■ **Task instructions**: The output should consist solely of the line containing "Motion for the" and the lines that follow it through the end of the data below.

*** Provided material

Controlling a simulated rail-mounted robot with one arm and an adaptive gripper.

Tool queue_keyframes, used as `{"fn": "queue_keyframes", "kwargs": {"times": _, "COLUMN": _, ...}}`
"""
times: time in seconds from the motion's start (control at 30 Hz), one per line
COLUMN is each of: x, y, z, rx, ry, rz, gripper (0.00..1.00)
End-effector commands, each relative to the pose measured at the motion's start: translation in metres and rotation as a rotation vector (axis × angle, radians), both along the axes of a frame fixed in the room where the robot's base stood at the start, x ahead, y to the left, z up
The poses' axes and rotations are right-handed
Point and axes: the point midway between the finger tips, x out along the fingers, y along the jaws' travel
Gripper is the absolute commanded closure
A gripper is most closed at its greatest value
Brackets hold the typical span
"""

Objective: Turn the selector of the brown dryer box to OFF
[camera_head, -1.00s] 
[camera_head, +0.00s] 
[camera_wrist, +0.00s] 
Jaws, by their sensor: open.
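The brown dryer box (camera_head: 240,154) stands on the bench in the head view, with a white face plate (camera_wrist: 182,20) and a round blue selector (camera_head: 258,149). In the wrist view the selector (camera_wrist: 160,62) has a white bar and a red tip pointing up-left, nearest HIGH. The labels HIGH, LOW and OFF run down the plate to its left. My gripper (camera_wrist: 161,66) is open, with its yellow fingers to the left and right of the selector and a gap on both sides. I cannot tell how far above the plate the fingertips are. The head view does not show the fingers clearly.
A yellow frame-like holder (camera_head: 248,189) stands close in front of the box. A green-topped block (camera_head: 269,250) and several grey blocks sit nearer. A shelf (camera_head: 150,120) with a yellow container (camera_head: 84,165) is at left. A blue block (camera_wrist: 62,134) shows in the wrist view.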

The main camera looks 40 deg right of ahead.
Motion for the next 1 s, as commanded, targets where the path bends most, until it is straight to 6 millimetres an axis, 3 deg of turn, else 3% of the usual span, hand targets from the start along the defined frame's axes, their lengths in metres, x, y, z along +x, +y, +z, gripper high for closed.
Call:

******

■ **Correct response**:
Motion for the next 1 s, as commanded, targets where the path bends most, until it is straight to 6 millimetres an axis, 3 deg of turn, else 3% of the usual span, hand targets from the start along the defined frame's axes, their lengths in metres, x, y, z along +x, +y, +z, gripper high for closed.
Call:

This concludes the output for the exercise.